Feasible with r+1 rounds and low communication

Infeasible with fewer than r/2 - 3 rounds without high communication

Establishes the first known separations for r ≥ 2 rounds

Abstract

We study the role of interaction in the Common Randomness Generation (CRG) and Secret Key Generation (SKG) problems. In the CRG problem, two players, Alice and Bob, respectively get samples $X_1,X_2,\dots$ and $Y_1,Y_2,\dots$ with the pairs $(X_1,Y_1)$, $(X_2, Y_2)$, $\dots$ being drawn independently from some known probability distribution $\mu$. They wish to communicate so as to agree on $L$ bits of randomness.
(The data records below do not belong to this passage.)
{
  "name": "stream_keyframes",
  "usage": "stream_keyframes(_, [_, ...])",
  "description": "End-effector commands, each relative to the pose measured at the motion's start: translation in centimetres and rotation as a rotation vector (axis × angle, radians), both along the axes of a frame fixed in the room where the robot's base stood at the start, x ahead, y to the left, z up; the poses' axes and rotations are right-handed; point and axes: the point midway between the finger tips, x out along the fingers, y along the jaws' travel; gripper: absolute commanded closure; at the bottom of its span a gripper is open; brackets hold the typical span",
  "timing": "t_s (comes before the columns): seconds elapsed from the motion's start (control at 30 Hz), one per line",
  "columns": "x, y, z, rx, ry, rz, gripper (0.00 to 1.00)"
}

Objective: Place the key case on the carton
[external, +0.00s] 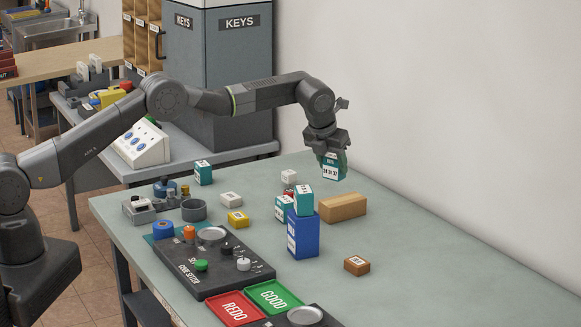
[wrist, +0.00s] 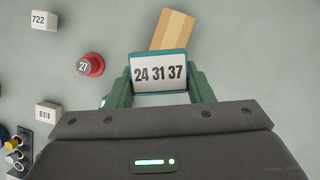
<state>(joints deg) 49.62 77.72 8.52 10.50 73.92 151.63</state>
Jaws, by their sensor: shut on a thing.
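My gripper (external: 328,150) is shut on a teal key case (external: 332,168) and holds it above the table. In the wrist view the key case (wrist: 158,72) sits between the two green fingers of my gripper (wrist: 158,94), its white label reading 24 31 37. The carton (external: 342,207), a plain tan box, lies on the table below the held case in the external view, apart from it. In the wrist view the carton (wrist: 174,29) shows just beyond the case, which hides its near end.
A blue box (external: 303,236) with a teal-and-white case (external: 304,200) on top stands left of the carton. Another teal case (external: 282,208) is beside it. A red round piece (wrist: 91,65) lies left in the wrist view. Table right of the carton is clear.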

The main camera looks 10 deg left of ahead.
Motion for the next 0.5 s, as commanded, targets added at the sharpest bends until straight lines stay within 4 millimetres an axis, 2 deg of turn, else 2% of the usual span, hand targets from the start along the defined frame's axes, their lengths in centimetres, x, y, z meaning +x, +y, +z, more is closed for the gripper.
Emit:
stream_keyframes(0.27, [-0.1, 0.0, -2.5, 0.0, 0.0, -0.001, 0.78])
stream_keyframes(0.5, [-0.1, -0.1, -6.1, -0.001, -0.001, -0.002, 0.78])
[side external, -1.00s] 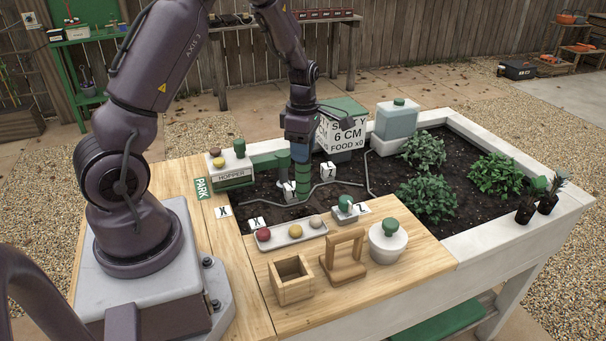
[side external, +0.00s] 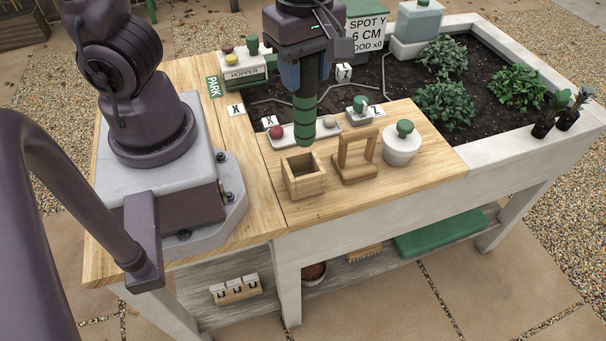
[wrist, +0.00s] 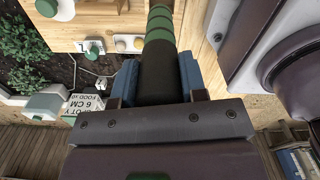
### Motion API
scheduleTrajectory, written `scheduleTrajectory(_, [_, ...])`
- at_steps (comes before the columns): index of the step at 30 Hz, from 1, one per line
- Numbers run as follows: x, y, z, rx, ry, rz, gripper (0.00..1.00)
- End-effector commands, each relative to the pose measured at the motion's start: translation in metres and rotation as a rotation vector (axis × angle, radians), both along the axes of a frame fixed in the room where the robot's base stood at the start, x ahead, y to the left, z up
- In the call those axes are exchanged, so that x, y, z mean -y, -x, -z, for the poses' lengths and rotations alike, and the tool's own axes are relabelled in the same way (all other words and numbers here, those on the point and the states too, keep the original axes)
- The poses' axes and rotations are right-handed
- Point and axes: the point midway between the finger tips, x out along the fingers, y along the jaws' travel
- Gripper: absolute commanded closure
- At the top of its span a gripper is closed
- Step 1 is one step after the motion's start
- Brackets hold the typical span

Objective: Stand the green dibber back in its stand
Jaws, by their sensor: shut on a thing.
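My gripper (side external: 307,76) is shut on the green dibber (side external: 305,108), a dark, upright rod with green bands and a rounded green lower end. In the wrist view, the dibber (wrist: 158,55) shows between the blue fingers of my gripper (wrist: 157,78). On the wooden top is a small open square wooden box (side external: 304,183), seemingly empty. The dibber's lower end appears just above its back rim in the side view; the exact gap cannot be told. A wooden arch-shaped frame (side external: 357,174) stands right of the box. Which one is the stand is not marked.
A tray (side external: 287,141) with round coloured pieces lies behind the box. A white pot with a green knob (side external: 401,151) stands right of the frame. A small grey block with a green knob (side external: 361,116) is behind it. The wooden front strip (side external: 345,202) is clear.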

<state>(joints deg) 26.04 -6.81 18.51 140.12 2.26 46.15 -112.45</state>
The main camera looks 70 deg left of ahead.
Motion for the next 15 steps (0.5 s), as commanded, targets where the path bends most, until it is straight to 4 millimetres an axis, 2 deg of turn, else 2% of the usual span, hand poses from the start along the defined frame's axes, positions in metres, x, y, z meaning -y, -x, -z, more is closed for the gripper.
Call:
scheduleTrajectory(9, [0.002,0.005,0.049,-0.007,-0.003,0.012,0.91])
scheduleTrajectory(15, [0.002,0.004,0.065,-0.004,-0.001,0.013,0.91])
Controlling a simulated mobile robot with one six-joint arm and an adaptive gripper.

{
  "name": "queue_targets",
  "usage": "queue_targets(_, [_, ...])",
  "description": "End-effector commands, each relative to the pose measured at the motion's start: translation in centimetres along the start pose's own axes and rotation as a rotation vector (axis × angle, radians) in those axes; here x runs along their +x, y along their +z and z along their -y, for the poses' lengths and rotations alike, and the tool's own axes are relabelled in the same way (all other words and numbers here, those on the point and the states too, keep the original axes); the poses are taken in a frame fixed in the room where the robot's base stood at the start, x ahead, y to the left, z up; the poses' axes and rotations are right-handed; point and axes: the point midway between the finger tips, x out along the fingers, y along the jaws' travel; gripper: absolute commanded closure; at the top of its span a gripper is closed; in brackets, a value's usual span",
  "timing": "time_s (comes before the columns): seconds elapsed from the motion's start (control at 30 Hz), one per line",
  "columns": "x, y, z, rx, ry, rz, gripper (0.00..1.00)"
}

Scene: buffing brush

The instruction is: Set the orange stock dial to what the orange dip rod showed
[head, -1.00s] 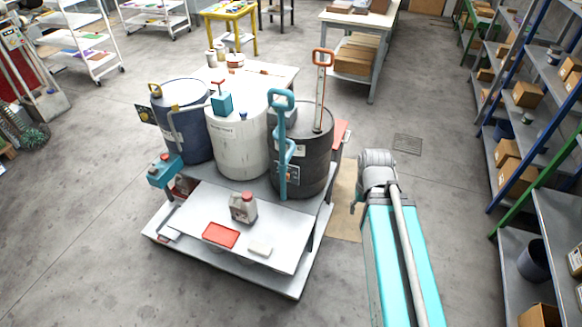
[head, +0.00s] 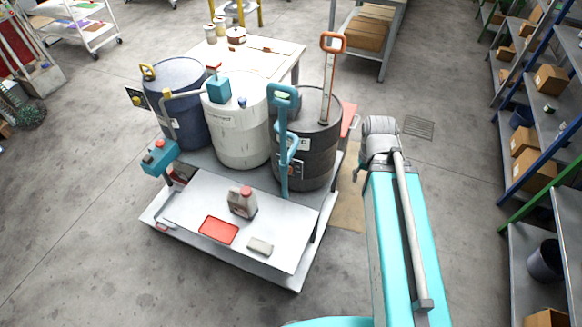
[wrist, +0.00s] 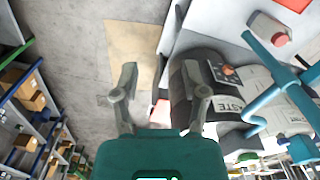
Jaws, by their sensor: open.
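The orange dip rod (head: 329,85) stands upright in the top of the dark drum (head: 318,145), its orange loop handle above the lid. I cannot read a level on its pale strip. In the wrist view a dial with an orange knob (wrist: 229,70) sits on a panel on the dark drum, whose label reads "WASTE" (wrist: 228,104). The dial's marks are too small to read. My gripper (wrist: 164,98) is open and empty, its fingers apart, with the drum to the right of them in the wrist view. The gripper is mostly hidden in the head view.
A teal pump handle (head: 285,140) rises before the dark drum. White (head: 240,135) and blue (head: 182,105) drums share the cart, whose front shelf (head: 285,230) holds a jug (head: 242,203) and a red tray (head: 218,230). Shelving (head: 560,130) stands right, with open floor (head: 460,200) between.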

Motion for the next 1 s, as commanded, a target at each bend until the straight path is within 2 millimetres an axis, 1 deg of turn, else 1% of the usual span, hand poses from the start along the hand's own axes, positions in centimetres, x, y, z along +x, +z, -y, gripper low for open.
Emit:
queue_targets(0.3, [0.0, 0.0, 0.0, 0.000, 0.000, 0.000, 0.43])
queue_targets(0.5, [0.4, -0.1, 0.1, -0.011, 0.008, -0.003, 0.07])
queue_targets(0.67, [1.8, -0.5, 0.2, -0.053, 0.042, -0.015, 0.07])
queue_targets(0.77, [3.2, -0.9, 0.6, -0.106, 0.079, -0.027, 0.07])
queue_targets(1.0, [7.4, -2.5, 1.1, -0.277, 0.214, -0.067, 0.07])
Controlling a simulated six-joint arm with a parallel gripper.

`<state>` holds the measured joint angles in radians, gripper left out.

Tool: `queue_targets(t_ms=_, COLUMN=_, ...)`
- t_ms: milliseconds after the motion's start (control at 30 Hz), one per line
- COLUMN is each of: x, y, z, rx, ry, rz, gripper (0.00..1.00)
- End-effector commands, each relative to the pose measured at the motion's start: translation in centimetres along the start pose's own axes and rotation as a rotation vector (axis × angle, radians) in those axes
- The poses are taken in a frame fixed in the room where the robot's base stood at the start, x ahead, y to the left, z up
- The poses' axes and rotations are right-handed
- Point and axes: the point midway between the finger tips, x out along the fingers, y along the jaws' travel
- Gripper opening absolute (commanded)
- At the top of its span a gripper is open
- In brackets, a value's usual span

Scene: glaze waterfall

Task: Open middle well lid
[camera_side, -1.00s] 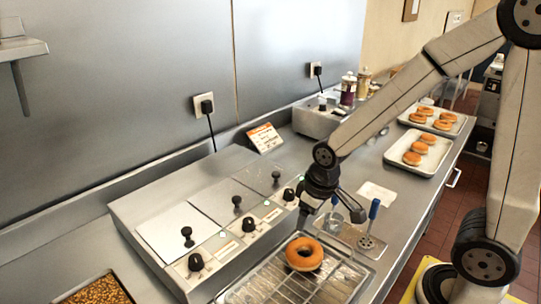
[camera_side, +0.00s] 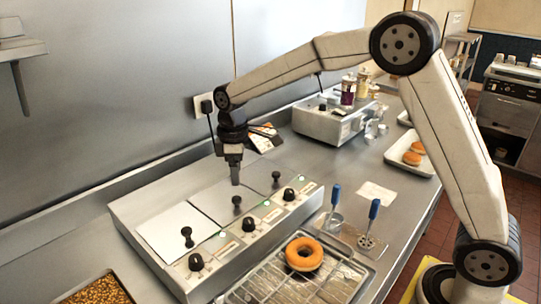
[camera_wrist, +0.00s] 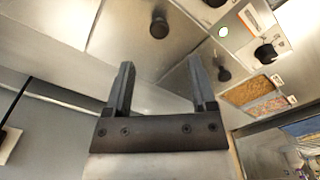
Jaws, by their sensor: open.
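The warmer unit (camera_side: 125,220) has several lids in a row, each with a black knob. The middle lid (camera_side: 212,200) lies flat and closed, with its upright black knob (camera_side: 237,202) near the front edge. My gripper (camera_side: 235,183) points down just above that knob, apart from it. In the wrist view my gripper (camera_wrist: 160,66) has its two fingers spread with nothing between them. A black lid knob (camera_wrist: 159,26) shows beyond the fingertips there; it seems to be the middle one.
Closed lids flank it: the left lid (camera_side: 165,232) and the right lid (camera_side: 258,176). Black dials (camera_side: 249,224) line the front panel. A donut (camera_side: 303,254) sits on a wire rack (camera_side: 272,290) in front. Blue-handled tools (camera_side: 373,212) stand at right. A sign card (camera_side: 262,142) stands behind.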

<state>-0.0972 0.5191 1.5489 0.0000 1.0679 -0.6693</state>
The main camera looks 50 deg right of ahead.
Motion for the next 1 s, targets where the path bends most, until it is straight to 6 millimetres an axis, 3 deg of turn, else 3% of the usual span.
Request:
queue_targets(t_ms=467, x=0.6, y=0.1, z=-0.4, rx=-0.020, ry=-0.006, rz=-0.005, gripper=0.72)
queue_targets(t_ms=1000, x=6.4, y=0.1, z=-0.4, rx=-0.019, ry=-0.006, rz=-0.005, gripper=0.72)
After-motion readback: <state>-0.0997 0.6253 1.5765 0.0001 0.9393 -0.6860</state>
The SKG problem is the restriction of the CRG problem to the case where the key is required to be close to random even to an eavesdropper who can listen to their communication (but does not have access to the inputs of Alice and Bob). In this work, we study the relationship between the amount of communication and the number of rounds of interaction in both the CRG and the SKG problems. Specifically, we construct a family of distributions $\mu = \mu_{r, n,L}$, parametrized by integers $r$, $n$ and $L$, such that for every $r$ there exists a constant $b = b(r)$ for which CRG (respectively SKG) is feasible when $(X_i,Y_i) \sim \mu_{r,n,L}$ with $r+1$ rounds of communication, each consisting of $O(\log n)$ bits, but when restricted to $r/2 - 3$ rounds of interaction, the total communication must exceed $\Omega(n/\log^{b}(n))$ bits. Prior to our work no separations were known for $r \geq 2$.